C’est parce qu’elle se prête pleinement au jeu de la nostalgie qu’Iliona évite le côté ringard et assure l’exercice de façon convaincante, en témoigne l’efficacité de Si tu m’aimes demain (lead single idéal pour le projet) et Cocoon, brillant pour son travail sur les cordes et les percussions. Avec Ta Vedette, elle ose le croisement rétro-futuriste de mélodies vintage crémeuses et de gimmicks synth électronisés façon Vidéoclub. Un morceau audacieux mais à l’exécution moins convaincante, qui s’efface facilement face aux huit autres.

Sur quelque chose de, ce sont les cris de guitare électrique de chez Goldman qu’elle convoque pour accentuer l’effet dramatique de ce final éblouissant. Un titre qui laisse davantage de place aux instruments qu’au texte, pour traduire des sentiments aussi communs qu’explosifs.

Première scène, premier succès

La sortie de ce second EP marque également le début des concerts pour Iliona. Drôle d’histoire que celle d’une artiste qui gagne une communauté sans même lui avoir fait écouter sa musique en live. Et pourtant, c’était salle comble le 19 janvier dernier dans l’Orangerie du Botanique. Un rendez-vous immanquable qui aura marqué les premiers pas de géante d’une artiste pour qui son “audience” ne s’était alors jusque là mesurée qu’à l’aide de données d’écoute et de followers sur les réseaux.

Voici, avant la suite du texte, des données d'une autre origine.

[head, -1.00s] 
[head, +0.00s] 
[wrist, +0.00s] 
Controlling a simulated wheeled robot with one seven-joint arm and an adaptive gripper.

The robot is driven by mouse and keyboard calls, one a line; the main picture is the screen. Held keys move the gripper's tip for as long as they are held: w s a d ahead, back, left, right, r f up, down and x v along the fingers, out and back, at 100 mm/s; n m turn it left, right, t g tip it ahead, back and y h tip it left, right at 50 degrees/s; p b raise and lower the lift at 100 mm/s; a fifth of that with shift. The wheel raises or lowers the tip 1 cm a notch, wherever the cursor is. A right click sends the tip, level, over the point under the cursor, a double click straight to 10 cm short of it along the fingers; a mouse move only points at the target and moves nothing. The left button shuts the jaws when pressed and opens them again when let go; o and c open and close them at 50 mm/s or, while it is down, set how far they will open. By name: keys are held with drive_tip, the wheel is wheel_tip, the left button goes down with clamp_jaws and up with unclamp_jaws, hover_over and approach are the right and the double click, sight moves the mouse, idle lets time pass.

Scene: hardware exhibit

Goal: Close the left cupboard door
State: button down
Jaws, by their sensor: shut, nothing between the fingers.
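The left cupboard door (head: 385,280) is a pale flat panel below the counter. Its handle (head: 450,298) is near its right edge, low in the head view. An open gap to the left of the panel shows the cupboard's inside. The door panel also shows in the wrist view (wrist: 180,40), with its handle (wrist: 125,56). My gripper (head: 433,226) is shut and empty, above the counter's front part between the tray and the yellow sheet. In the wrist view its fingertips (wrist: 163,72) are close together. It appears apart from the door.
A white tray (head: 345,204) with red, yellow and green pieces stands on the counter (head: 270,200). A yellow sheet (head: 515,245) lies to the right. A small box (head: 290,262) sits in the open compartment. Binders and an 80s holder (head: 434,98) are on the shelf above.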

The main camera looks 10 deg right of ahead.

Visuel et savamment construit, le show de la chanteuse traduit autant sa maturité artistique que sa vision précise. Entre détails symboliques (de la lampe à lave à la peluche géante de son clip pour une autre vie) et projections d’archives vidéos personnelles, un esprit de comme chez soi s’invite sur scène. En témoigne notamment l’apparition de la chanteuse Ana Diaz, avec qui Iliona a commencé la musique en tant que productrice, venue chanter l’une de ses dernières sorties entre deux titres de son amie.

| Photo : Jade Michel

Alors certes, le stress était également de la partie – rien de plus normal. Mais c’était sans compter sur la bienveillance du public, plus impliqué que jamais dans l’événement majeur que vivait la chanteuse ce soir là. Lorsqu’elle perd momentanément pied sur son emblématique Moins Joli, la foule s’élance alors à l’unisson pour l’épauler, offrant un instant de communion frissonnant et mémorable. Au moment de clôturer son show avec quelque chose de, les yeux bordés de larmes, on décèle presque une manière de nous prendre par la main, un sourire aux lèvres, pour nous tirer vers la suite. Avec la promesse qu’elle s’annonce plus belle encore.